TASK TO COMPLETE: Pictures stay out of your copy, but everything else in the records below must be repeated exactly.

MATERIAL SUPPLIED:

-- Start --

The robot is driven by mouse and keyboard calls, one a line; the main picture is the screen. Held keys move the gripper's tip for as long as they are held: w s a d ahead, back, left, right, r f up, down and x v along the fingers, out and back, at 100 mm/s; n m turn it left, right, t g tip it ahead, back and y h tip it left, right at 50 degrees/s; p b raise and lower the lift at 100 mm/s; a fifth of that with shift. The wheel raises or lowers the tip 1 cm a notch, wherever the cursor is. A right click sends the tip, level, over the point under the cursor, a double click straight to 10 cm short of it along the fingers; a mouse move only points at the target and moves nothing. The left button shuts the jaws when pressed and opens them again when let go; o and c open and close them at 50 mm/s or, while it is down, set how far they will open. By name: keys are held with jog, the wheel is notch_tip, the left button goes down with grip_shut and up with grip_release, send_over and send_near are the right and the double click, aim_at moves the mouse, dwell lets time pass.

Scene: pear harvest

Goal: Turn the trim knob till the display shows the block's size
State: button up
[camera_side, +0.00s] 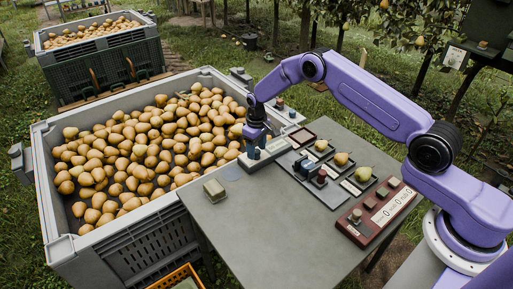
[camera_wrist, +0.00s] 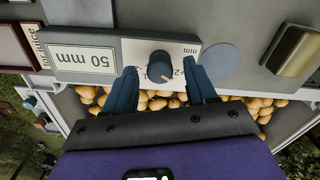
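The trim knob (camera_wrist: 160,66) is a dark round knob on a pale scale plate (camera_wrist: 135,52) marked in mm, seen upside down in the wrist view. An orange pointer mark shows at its lower edge. Left of it is the display (camera_wrist: 82,59), reading 50 mm. My gripper (camera_wrist: 160,70) has its blue fingers either side of the knob, with a visible gap on each side; it is open. In the side view my gripper (camera_side: 257,140) is low over the grey device at the table's back edge. A metal block (camera_side: 214,190) lies on the table; it also shows in the wrist view (camera_wrist: 293,50).
A large grey bin (camera_side: 60,225) full of pears stands left of the table (camera_side: 275,225). Trays with pears (camera_side: 341,159) and a red panel with counters (camera_side: 378,212) are at the right. A flat round disc (camera_wrist: 220,61) lies beside the knob plate.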

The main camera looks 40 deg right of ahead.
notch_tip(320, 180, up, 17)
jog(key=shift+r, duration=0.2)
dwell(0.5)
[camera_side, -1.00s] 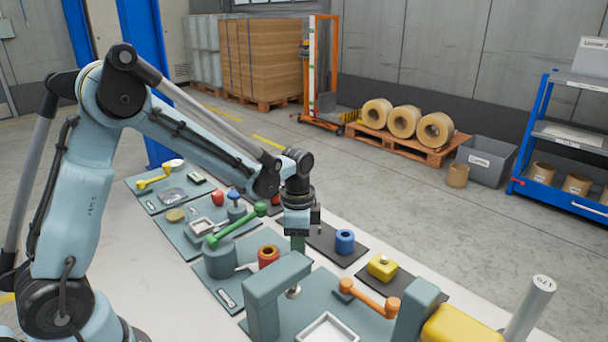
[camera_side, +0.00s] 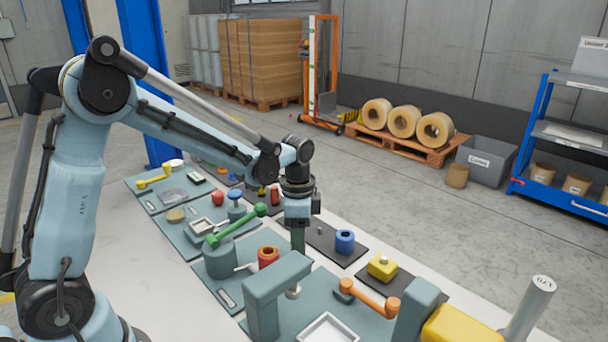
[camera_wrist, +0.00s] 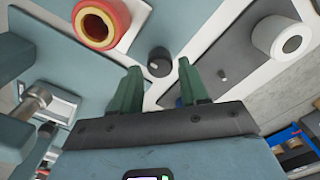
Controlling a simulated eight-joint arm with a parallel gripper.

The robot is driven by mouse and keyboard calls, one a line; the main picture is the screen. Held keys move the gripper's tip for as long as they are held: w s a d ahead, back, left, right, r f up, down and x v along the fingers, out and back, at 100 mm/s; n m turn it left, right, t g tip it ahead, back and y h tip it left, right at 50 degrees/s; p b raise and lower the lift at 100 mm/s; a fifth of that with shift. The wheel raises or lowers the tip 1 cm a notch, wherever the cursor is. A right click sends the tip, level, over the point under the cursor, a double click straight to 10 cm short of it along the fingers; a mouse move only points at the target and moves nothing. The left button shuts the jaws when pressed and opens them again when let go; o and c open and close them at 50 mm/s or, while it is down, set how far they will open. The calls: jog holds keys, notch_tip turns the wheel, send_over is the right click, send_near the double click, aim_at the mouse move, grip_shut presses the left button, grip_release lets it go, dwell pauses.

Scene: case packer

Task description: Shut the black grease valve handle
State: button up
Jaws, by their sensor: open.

-- End --

ANSWER:
The robot is driven by mouse and keyboard calls, one a line; the main picture is the screen. Held keys move the gripper's tip for as long as they are held: w s a d ahead, back, left, right, r f up, down and x v along the fingers, out and back, at 100 mm/s; n m turn it left, right, t g tip it ahead, back and y h tip it left, right at 50 degrees/s; p b raise and lower the lift at 100 mm/s; a fifth of that with shift. The wheel raises or lowers the tip 1 cm a notch, wherever the cursor is. A right click sends the tip, level, over the point under the cursor, a double click straight to 10 cm short of it along the fingers; a mouse move only points at the target and moves nothing. The left button shuts the jaws when pressed and opens them again when let go; o and c open and close them at 50 mm/s or, while it is down, set how far they will open. By name: keys are held with jog, the wheel is notch_tip, the left button goes down with grip_shut and up with grip_release, send_over and send_near are the right and the double click, aim_at moves the mouse, dwell lets time pass.

Scene: pear harvest

Goal: Turn the trim knob till the display shows the block's size
State: button up
[camera_side, +0.00s] 
[camera_wrist, +0.00s] 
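The trim knob (camera_wrist: 160,66) is a dark round knob on a pale scale plate (camera_wrist: 135,52) marked in mm, seen upside down in the wrist view. An orange pointer mark shows at its lower edge. Left of it is the display (camera_wrist: 82,59), reading 50 mm. My gripper (camera_wrist: 160,70) has its blue fingers either side of the knob, with a visible gap on each side; it is open. In the side view my gripper (camera_side: 257,140) is low over the grey device at the table's back edge. A metal block (camera_side: 214,190) lies on the table; it also shows in the wrist view (camera_wrist: 293,50).
A large grey bin (camera_side: 60,225) full of pears stands left of the table (camera_side: 275,225). Trays with pears (camera_side: 341,159) and a red panel with counters (camera_side: 378,212) are at the right. A flat round disc (camera_wrist: 220,61) lies beside the knob plate.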

The main camera looks 40 deg right of ahead.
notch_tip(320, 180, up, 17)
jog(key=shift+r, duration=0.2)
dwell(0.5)
[camera_side, -1.00s] 
[camera_side, +0.00s] 
[camera_wrist, +0.00s] 
Controlling a simulated eight-joint arm with a parallel gripper.

The robot is driven by mouse and keyboard calls, one a line; the main picture is the screen. Held keys move the gripper's tip for as long as they are held: w s a d ahead, back, left, right, r f up, down and x v along the fingers, out and back, at 100 mm/s; n m turn it left, right, t g tip it ahead, back and y h tip it left, right at 50 degrees/s; p b raise and lower the lift at 100 mm/s; a fifth of that with shift. The wheel raises or lowers the tip 1 cm a notch, wherever the cursor is. A right click sends the tip, level, over the point under the cursor, a double click straight to 10 cm short of it along the fingers; a mouse move only points at the target and moves nothing. The left button shuts the jaws when pressed and opens them again when let go; o and c open and close them at 50 mm/s or, while it is down, set how far they will open. The calls: jog holds keys, notch_tip turns the wheel, send_over is the right click, send_near the double click, aim_at the mouse move, grip_shut presses the left button, grip_release lets it go, dwell pauses.

Scene: case packer

Task description: Shut the black grease valve handle
State: button up
Jaws, by their sensor: open.

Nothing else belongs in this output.